Aug 8, 2016 | By Tess

Nanoscale 3D printing has been developed and worked on by a number of research organizations with companies like Nanoscribe GmbH having even dedicated their R&D entirely to small-scale 3D printing technologies. Of course, with every new technology there is room for growth and improvement. This time, the Oak Ridge National Laboratory, also known as ORNL, has devised a process for combining both simulation and experiment to make nanoscale 3D printing more precise and controllable than ever.

Working with FEBID, or Focused Electron Beam Induced Deposition technology, ORNL in collaboration with the University of Tennessee and the Graz University of Technology in Austria,  have developed a powerful simulation-guided drafting process that helps users to control, monitor, and ultimately improve the accuracy of FEBID nanoscale prints.

On its own, FEBID additive manufacturing technology works by using an electron beam from a scanning electron microscope to transform gaseous precursor molecules into a microscopic solid deposit on a surface until a nanoscale structure is formed. According to ORNL, this 3D printing method has up until now proven to be a gruelling one, and has often resulted in imperfect structures and printing errors. On top of that, the FEBID method had also presented a number of difficulties for the printing of complex structures larger than a few nanometers. The new simulation and experiment system seeks to improve these inconsistencies and even open the doors for new possibilities in nanomanufacturing.

Led by Jason Fowlkes, a research staff member at ORNL’s Center for Nanophase Materials Sciences, the research team has successfully been able to integrate design and construction into a single process for the creation of precise three dimensional nanostructures. Essentially, the new process introduces a 3D simulation which guides the electron beam for the making of complex lattices and meshes between 10 nanometers and 1 micron in size. In addition to guiding the electron beam, the simulation model tracks electron scattering paths as well as the release of secondary electrons to both predict and visualize what the final experimental nanoscale 3D printed structure will be.

In other words, “designs are fed into the simulation and drafting program, and any inconsistencies between the two caused by secondary electron activity can be caught before the experiment.” In this way, the simulation process can also be continually improved, as the 3D printed structures can also be compared to the simulated version to test the accuracy of the simulation in the first place. “In its simplest form, once we know the emission profile of those secondary electrons we don’t want, we can design around them,” Fowlkes added.

Of course, other faster processes exist for nanofabrication, though according to the researchers, none is as precise as the new FEBID method.

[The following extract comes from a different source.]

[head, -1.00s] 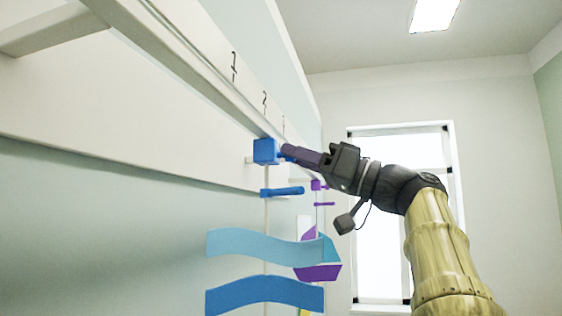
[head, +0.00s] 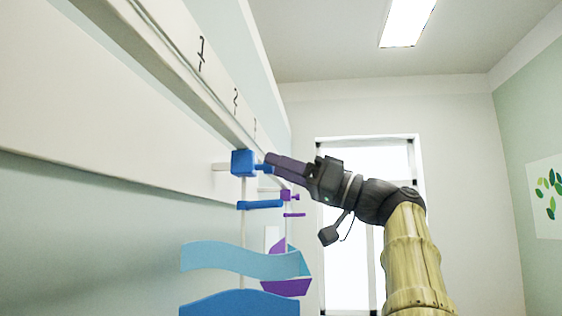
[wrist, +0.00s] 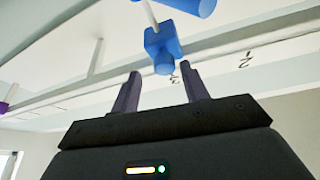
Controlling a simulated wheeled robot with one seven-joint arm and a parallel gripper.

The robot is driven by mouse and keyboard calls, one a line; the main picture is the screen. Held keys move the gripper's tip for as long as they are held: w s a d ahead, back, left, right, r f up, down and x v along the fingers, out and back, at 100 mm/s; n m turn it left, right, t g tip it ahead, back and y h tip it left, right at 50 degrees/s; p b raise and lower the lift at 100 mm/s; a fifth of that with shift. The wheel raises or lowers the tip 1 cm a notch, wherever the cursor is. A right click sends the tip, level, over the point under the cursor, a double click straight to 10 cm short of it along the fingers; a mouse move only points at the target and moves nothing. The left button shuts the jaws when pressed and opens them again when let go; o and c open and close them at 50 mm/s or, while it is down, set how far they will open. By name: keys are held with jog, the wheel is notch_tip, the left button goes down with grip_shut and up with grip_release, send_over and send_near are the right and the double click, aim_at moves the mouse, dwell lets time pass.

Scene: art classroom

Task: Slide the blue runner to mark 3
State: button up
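The blue runner (head: 243,162) is a blue block on the underside of a long pale rail on the left wall, with a short blue knob (head: 263,168) pointing toward my gripper. A thin rod hangs from it, carrying a blue bar and wavy blue panels. My gripper (head: 270,161) is close to the knob from the right. In the wrist view the gripper (wrist: 164,80) is open, its two purple fingers apart. The runner (wrist: 162,44) shows just beyond the fingertips, its knob lined up with the gap. Black marks (head: 236,100) run along the rail; their numerals are hard to read.
A smaller purple runner (head: 287,195) with its own hanging panels is farther along the rail. A white peg (head: 221,167) sticks out near the blue runner. A bright window (head: 350,230) is behind my arm. The room to the right is open.

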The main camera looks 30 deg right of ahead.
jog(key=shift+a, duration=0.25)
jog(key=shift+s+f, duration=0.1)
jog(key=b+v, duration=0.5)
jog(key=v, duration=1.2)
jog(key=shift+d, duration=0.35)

This is because, for other methods researchers would have to use trial and error processes, which consist of printing the nanostructures, inspecting them, and then manually adjusting settings and parameters before printing it again. The recently developed ORNL system, for its part, effectively lets the researchers see the printing of nanostructure as its happening, which allows them to understand and take into account where the inconsistencies are coming from and how to fix them.

Harald Plank, who co-wrote the study from the Graz University of Technology, explained that the new technology could “open up a host of novel applications in 3D plasmonics, free-standing nano-sensors and nano-mechanical elements on the lower nanoscale which are almost impossible to fabricate by other techniques.”

The research team, which published a study about its project in the journal ACS Nano under the title “Simulation-guided 3-D nanomanufacturing via focused electron beam induces deposition”, is currently working on the next phase of their project: the purification of nanostructures of carbon contamination. This is being through “in situ purification” a process in which water or oxygen are used in combination with a laser to “liberate residual carbon from the precursor” to effectively remove it from the structure. According to the researchers, their simulation-experiment process can take into account the carbon removal process and accurately predict how the purification process will effect or transform the final 3D printed structure.

Fowlkes explains further saying, “We can design structures in a way where the actual writing pattern might look distorted, but that’s taking into account the fact that it’s going to retract and contract during purification and then it will look like the proper structure.”

According to a press release about the new technology, the research project was partially funded by the Center for Nanophase Material Sciences, a Department of Energy (DOE) Office of Science User Facility.